Now, his mask is torn away, his façade shattered. What lies revealed is fear and weakness.
With that change in Villain comes an end to c
hallenge. You’re really the strong man; he, the weak. To kill him now would serve only to degrade you. His humiliation is enough.
That’s the negative side of your stated goal.
Simultaneously comes realization that the fear and self-doubt that earlier drove you on have vanished, and it dawns on you that those flaws in your own self-image, not Villain, were your true opponents.
Because this is so, from here on out you can face the world serene and unafraid. Never again will you need to question your own stature.
That’s the positive side of your true goal.
Add positive and negative together, and you have tension released, desire attained . . . fulfillment; resolution.
Or suppose your fondest dream has been to marry a girl with a million dollars.—Not just any such girl, you understand; one particular one.
To that end, you’ve gone through hell in terms of the rising action of your story. But the climax turns the trick. At last Girl stands ready to accept you. You’re about to attain your stated goal.
Now, however, you discover that her idea of marriage is to keep you as a sort of house pet—and that’s certainly a negative aspect of your stated goal.
Nor is this totally her fault. She’s the product of her background, her upbringing. Her view of the world is something that she takes for granted.

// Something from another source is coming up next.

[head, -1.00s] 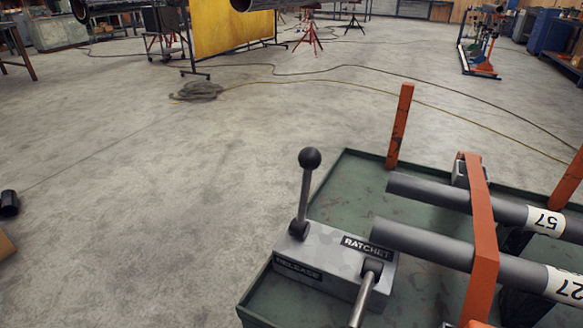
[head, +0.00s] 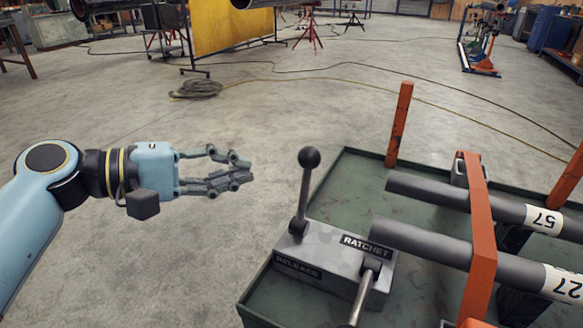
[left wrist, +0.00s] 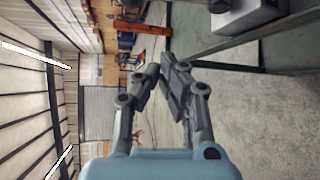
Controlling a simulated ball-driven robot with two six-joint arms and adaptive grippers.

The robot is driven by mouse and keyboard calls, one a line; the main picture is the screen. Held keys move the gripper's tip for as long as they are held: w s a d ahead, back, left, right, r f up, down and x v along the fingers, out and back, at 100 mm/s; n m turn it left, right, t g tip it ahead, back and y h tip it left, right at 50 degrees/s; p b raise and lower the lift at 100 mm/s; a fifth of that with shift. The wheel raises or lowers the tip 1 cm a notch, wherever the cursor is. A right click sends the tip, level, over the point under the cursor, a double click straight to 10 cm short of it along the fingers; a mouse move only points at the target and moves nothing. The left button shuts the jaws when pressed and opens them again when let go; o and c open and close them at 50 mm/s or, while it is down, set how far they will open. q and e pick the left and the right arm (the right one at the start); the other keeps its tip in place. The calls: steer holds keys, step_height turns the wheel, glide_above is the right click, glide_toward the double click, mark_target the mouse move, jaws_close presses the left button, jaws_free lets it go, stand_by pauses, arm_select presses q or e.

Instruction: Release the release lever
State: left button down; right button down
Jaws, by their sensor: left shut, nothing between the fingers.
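The release lever (head: 305,190) is a grey rod with a black ball knob, standing nearly upright from the grey box. The box has a plate marked RELEASE (head: 298,269) at its front left and one marked RATCHET at its right. My right gripper is not in view.
The green tray (head: 345,180) carries the box, grey pipes (head: 425,244) marked 57 and 27, an orange strap (head: 483,230) and orange posts (head: 400,125). The floor left of the tray is clear. A coiled cable (head: 197,88) lies farther back.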

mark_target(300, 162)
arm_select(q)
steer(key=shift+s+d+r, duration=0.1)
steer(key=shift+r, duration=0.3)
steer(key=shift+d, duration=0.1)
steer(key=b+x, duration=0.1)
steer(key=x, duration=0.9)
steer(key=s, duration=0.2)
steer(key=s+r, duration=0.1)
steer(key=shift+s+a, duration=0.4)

Seeing this, you reconsider your own motives . . . realize at last that what you’ve felt for Girl isn’t love, in fact, so much as it is a drive for status, which you’ve misinterpreted as the quickest road to independence.
Independence: That’s what you really want; that’s your true goal.
And you can achieve it better without Girl than with her . . . besides which, she deserves more than a parasitic husband who doesn’t really love her.
A positive angle on true goal, right?
Girl faces the facts, when you explain it. She can’t change; neither can you. Your differences are too great to resolve.
The parting scene is tender, touching. And you go off fulfilled, even though sans girl.